-- START Supplied information --

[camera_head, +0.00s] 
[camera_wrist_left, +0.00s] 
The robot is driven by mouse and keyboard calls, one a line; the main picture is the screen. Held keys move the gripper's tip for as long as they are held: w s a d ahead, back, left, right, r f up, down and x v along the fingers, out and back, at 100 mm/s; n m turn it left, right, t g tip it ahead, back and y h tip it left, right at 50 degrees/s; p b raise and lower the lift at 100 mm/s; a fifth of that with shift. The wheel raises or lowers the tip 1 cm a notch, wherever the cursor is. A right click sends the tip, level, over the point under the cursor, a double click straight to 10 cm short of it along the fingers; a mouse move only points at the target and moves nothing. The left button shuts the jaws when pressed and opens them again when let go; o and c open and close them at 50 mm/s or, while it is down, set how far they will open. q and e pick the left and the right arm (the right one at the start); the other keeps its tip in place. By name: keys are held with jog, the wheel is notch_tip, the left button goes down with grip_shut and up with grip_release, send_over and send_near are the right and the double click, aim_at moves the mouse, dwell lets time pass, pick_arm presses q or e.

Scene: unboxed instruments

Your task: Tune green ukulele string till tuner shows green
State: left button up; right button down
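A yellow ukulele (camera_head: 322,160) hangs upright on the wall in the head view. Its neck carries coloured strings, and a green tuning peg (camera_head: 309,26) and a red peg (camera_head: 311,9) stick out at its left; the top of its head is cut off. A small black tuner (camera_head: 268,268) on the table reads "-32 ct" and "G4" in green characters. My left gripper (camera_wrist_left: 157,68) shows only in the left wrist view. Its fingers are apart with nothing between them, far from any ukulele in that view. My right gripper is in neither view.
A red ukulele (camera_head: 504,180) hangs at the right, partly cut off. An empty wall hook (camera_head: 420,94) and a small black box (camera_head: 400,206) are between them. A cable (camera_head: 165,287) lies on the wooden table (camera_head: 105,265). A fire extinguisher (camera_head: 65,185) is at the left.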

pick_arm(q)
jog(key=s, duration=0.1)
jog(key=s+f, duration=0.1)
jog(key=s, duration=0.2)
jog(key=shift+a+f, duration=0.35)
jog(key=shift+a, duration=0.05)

-- END Supplied information --

Written task:
Without changing a word, restate the whole listing.

Response:
[camera_head, +0.00s] 
[camera_wrist_left, +0.00s] 
The robot is driven by mouse and keyboard calls, one a line; the main picture is the screen. Held keys move the gripper's tip for as long as they are held: w s a d ahead, back, left, right, r f up, down and x v along the fingers, out and back, at 100 mm/s; n m turn it left, right, t g tip it ahead, back and y h tip it left, right at 50 degrees/s; p b raise and lower the lift at 100 mm/s; a fifth of that with shift. The wheel raises or lowers the tip 1 cm a notch, wherever the cursor is. A right click sends the tip, level, over the point under the cursor, a double click straight to 10 cm short of it along the fingers; a mouse move only points at the target and moves nothing. The left button shuts the jaws when pressed and opens them again when let go; o and c open and close them at 50 mm/s or, while it is down, set how far they will open. q and e pick the left and the right arm (the right one at the start); the other keeps its tip in place. By name: keys are held with jog, the wheel is notch_tip, the left button goes down with grip_shut and up with grip_release, send_over and send_near are the right and the double click, aim_at moves the mouse, dwell lets time pass, pick_arm presses q or e.

Scene: unboxed instruments

Your task: Tune green ukulele string till tuner shows green
State: left button up; right button down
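A yellow ukulele (camera_head: 322,160) hangs upright on the wall in the head view. Its neck carries coloured strings, and a green tuning peg (camera_head: 309,26) and a red peg (camera_head: 311,9) stick out at its left; the top of its head is cut off. A small black tuner (camera_head: 268,268) on the table reads "-32 ct" and "G4" in green characters. My left gripper (camera_wrist_left: 157,68) shows only in the left wrist view. Its fingers are apart with nothing between them, far from any ukulele in that view. My right gripper is in neither view.
A red ukulele (camera_head: 504,180) hangs at the right, partly cut off. An empty wall hook (camera_head: 420,94) and a small black box (camera_head: 400,206) are between them. A cable (camera_head: 165,287) lies on the wooden table (camera_head: 105,265). A fire extinguisher (camera_head: 65,185) is at the left.

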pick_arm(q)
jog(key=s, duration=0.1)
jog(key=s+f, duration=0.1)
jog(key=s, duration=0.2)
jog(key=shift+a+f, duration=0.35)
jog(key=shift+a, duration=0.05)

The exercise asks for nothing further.